By guyberliner
· We’re in this crazy sort of situation, where Rosa Luxemburg’s prophetic motto, “socialism or barbarism”, has gone from being a literary shorthand to a literal historical crossroads. Where the necessity of large scale coordination and planned intervention in a globalized economy has become an urgent, blindingly obvious necessity for human survival. Blindingly obvious, that is, for people with even a passing acquaintance with the facts. (Of course, not everybody possesses that.)
But what happens when an unstoppable force meets an immovable object? What happens when blindingly obvious physical reality comes crashing into cherished beliefs about social reality and one’s place in it? Naturally, only more and more bizarre, outlandish theories can then ward off the otherwise obvious conclusions that present themselves. Whence the rise of an age of ever wilder and more feverish conspiracy theories.

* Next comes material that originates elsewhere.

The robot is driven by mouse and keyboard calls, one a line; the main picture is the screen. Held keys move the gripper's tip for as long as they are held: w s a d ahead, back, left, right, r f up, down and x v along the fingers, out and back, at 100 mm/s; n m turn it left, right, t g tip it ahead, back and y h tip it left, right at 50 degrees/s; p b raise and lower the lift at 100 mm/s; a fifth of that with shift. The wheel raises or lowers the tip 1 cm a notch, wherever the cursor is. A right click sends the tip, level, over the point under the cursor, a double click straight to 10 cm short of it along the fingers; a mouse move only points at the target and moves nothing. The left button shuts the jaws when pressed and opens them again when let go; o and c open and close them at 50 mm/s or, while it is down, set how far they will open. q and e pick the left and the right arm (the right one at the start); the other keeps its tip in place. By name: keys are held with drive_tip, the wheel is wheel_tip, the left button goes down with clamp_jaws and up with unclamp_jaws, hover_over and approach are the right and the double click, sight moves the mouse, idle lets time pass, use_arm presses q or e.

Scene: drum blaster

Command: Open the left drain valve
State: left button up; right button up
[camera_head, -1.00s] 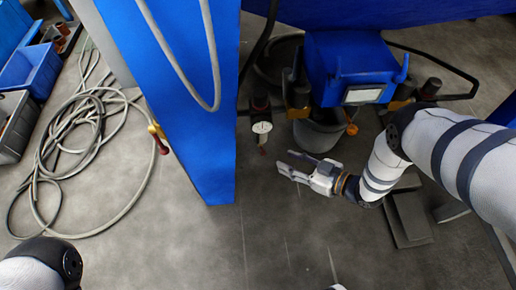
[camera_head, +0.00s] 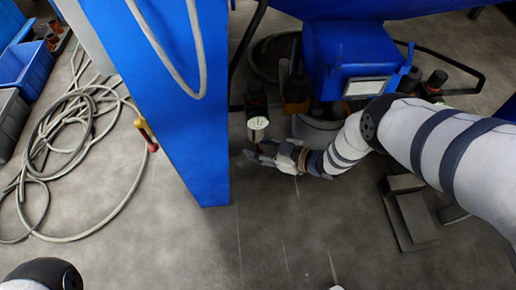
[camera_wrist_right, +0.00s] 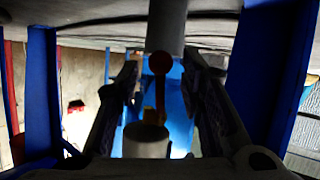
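A dark filter unit with a white gauge face (camera_head: 258,123) hangs beside the blue cabinet in the head view. My right gripper (camera_head: 262,153) is just below it, pointing left, and covers the unit's lower end. A grey cylinder (camera_wrist_right: 167,25) is right above the knob. The fingers look open and empty; whether they touch the knob cannot be told. My left gripper is out of view.
The blue cabinet leg (camera_head: 195,150) stands left of my right gripper, with a yellow-and-red lever (camera_head: 146,134) on its left side. A blue machine (camera_head: 350,60) is behind my right arm. A coiled hose (camera_head: 70,130) lies left.

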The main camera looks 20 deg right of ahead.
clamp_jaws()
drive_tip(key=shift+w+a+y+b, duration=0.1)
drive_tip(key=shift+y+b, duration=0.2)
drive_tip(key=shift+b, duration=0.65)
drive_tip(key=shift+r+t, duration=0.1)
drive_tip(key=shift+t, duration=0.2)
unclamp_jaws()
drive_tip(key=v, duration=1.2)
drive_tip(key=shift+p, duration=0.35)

And the complexities of modern life nourish the survival of wild and outlandish theories, in an age where democratic institutions are profitably and systematically eroded, including academic and media institutions.
I suppose the odd religious quietist will tend to write all of this off as some kind of fateful product of “the Dharma” or “human nature” or something. But the truth is that NOTHING about the bizarre crisis we find ourselves in today was truly inevitable. All of it was contingent. All of it avoidable, or capable of substantial mitigation, but for only a small number of changes, or different decisions, by a ridiculously small number of powerful individuals.
Now I suppose that I myself might be accused of sounding like a conspiracy theorist! And yet, read a book like Christopher Leonard’s “Kochland”, and it’s hard to avoid the conclusion.
For example, by 2010, Charles and David Koch had cemented a virtually unassailable stranglehold over the US Republican Congressional Caucus. And, while the Kochs opposed any climate legislation, in the face of Obama’s ambitious carbon emissions reduction proposals then before Congress, their own top advisor on climate policy prepared a comprehensive brief of proposed decarbonization plans that demonstrated how Koch Industries could still reposition itself as a dominant player in a new, post-fossil fuel economy.
But Charles Koch, for his own reasons, simply chose to shelve and sideline all of it, in favor of “pedal-to-the-medal” climate denial, and buying off or crushing any GOP Congress members who stood in his way.